Importantly, that offer was subject to building and pest appraisals.

These reports showed that the property was severely damaged. As a result, the couple lowered their bid to $1,510,000 to account for the necessary structural work.

This story has probably given you some insight into how to become a successful real estate investor. You can see that Janet and Nick did everything they could to secure their purchase for less than market value.

They also made their offer contingent on several inspections. This allowed them to lower the purchase price even further.

Both are great lessons for anyone looking to successfully invest in real estate.

But there’s more to the story that we haven’t shared with you yet. Here are three real estate investing tips you can learn from Janet and Nick

Tip #1 – Find a good real estate agent.

By sharing the couple’s story, Nick revealed how important their realtors have been:

“There are some really mediocre realtors out there. But we’ve found two different realtors who are top notch and go out of their way for us. They know what we want.”

There are two things you need to know when it comes to real estate agents.

First, you want the best ones you can find in your corner. These are the people who will understand what you want and can help you get it at the right price.

Second, you want the mediocre agents to be in the seller’s corner. This gives you the ability to control the negotiations. And it also means you’re dealing with a seller’s agent who is more concerned about making the sale than doing what’s best for their client.

Tip #2 – Build a Strong Network of contacts.

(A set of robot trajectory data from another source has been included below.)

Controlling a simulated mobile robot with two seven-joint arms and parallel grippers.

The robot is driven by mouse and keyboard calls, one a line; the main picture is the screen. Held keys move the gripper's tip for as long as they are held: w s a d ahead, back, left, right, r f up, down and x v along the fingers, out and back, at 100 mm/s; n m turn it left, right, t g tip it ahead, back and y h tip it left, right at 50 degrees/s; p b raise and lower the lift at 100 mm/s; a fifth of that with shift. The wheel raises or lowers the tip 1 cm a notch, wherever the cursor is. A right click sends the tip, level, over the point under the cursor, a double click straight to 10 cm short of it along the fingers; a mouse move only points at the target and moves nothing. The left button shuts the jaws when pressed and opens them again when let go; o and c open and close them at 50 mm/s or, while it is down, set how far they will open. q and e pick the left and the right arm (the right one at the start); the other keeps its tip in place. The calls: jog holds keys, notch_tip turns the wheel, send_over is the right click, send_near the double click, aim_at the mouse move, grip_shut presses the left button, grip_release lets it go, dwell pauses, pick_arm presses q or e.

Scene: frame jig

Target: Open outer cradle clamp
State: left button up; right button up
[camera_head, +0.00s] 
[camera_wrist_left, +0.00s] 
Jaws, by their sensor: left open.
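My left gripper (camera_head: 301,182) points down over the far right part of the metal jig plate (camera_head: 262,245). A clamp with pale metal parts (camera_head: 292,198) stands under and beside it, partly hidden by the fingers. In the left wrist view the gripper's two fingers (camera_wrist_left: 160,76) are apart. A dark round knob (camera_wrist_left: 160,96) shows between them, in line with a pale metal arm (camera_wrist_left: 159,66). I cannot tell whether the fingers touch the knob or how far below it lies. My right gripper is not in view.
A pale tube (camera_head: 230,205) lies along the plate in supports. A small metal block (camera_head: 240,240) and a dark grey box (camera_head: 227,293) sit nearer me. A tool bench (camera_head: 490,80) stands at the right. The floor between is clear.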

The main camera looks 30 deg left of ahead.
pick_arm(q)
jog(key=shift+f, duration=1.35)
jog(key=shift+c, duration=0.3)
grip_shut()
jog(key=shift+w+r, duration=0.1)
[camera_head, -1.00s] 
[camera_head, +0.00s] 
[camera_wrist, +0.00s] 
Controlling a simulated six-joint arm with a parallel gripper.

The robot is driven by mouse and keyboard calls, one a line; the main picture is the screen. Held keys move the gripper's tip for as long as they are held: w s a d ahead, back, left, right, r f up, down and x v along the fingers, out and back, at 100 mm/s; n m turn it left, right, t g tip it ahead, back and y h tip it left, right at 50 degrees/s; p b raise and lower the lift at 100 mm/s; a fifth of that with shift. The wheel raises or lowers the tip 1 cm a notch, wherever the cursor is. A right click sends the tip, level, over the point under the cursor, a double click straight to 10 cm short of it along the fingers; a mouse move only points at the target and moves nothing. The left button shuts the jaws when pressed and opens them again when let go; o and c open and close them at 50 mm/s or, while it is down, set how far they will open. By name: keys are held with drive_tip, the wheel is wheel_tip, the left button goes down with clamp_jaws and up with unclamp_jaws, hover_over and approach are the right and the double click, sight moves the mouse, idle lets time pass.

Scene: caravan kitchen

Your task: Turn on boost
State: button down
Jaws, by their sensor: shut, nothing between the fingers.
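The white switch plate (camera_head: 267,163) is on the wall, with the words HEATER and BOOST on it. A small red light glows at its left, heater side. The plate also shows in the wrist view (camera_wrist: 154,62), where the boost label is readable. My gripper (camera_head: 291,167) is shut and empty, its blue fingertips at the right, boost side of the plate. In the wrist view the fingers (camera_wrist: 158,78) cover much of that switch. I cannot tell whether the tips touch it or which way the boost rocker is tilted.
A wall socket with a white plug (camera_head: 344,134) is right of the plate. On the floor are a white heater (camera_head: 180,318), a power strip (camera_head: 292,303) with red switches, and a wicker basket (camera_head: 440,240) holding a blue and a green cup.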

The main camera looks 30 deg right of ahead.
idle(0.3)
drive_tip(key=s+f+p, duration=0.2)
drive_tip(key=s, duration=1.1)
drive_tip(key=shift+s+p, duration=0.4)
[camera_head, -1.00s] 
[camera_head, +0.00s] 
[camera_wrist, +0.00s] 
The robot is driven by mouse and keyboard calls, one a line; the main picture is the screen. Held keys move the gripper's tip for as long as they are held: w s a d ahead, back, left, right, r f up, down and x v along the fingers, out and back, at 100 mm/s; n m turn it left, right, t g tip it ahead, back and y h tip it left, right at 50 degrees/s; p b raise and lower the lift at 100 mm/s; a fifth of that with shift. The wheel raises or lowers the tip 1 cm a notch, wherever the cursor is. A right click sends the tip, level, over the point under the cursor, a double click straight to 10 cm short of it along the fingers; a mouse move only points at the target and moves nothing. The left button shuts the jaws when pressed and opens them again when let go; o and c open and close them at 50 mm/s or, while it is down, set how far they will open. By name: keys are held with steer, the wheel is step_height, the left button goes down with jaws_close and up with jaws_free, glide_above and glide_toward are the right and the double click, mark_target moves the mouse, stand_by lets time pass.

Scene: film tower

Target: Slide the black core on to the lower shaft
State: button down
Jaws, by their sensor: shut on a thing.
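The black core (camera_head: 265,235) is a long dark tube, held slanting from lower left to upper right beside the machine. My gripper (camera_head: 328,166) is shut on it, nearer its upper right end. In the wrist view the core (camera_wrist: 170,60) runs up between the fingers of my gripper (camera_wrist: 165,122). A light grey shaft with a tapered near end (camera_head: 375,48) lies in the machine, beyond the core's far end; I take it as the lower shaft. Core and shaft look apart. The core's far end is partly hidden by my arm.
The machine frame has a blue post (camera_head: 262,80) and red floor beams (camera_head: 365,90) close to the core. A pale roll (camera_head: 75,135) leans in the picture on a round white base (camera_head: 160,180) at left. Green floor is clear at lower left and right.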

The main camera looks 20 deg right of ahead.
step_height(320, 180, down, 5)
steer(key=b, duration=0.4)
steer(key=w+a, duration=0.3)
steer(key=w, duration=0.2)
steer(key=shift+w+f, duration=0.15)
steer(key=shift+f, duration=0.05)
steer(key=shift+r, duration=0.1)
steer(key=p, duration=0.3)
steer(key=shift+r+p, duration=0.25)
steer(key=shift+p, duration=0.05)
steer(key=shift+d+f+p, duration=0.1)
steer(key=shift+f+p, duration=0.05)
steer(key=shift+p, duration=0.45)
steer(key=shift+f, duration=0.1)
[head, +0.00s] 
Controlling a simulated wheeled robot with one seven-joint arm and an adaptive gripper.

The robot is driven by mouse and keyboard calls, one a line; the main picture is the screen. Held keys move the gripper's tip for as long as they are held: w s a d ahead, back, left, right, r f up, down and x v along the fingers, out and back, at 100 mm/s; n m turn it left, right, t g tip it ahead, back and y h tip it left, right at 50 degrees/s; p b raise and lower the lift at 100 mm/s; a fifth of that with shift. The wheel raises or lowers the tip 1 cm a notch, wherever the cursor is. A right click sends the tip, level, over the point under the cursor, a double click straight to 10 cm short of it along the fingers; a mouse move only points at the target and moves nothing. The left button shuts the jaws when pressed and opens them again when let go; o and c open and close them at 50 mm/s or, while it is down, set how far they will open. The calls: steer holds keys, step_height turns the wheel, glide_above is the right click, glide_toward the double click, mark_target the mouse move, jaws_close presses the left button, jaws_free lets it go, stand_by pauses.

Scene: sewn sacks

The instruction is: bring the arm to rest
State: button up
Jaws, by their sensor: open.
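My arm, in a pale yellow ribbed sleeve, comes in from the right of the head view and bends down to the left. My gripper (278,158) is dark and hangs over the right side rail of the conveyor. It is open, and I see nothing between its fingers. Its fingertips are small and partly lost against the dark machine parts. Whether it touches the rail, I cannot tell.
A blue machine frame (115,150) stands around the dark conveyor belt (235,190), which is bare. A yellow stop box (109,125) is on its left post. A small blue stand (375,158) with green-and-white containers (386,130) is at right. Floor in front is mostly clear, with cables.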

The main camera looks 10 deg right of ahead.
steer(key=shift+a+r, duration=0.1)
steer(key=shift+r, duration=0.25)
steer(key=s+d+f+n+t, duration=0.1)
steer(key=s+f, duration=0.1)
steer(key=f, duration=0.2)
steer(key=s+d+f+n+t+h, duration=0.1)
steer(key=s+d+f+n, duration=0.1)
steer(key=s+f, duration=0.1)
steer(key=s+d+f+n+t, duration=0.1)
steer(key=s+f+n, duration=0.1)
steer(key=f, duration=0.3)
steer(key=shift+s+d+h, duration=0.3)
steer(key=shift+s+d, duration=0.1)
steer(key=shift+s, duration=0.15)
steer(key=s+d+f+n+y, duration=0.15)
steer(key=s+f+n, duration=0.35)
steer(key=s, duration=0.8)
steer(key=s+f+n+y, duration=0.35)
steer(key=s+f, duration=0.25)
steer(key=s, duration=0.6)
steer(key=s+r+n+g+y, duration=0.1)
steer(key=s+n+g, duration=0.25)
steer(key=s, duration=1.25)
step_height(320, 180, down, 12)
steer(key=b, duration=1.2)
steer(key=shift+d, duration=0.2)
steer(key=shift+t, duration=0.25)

What we didn’t tell you in the story above is that Janet and Nick didn’t buy their property on their own. In fact, they were not in a position to buy anything on their own.

Instead, they worked with money partners to make their investment happen. And as Janet explains:

“I wasn’t able to find one who had all the money. But I was able to find six who had some of the money, and that was great.”

It just goes to show how important it is to have a strong network around you as a real estate investor.

When you need a money partner, it’s your network that usually reveals the right person for the job. And if you have a great network, you can secure multiple partners when you need them.

Simply put, your network gives you more options. Not to mention the opportunities that people in your network can give you.

Tip #3 – What doesn’t work for some may work for you.

We’ve already mentioned how Janet and Nick bypassed an auction – something many investors wouldn’t do. However, it’s also worth noting the time period in which they bought.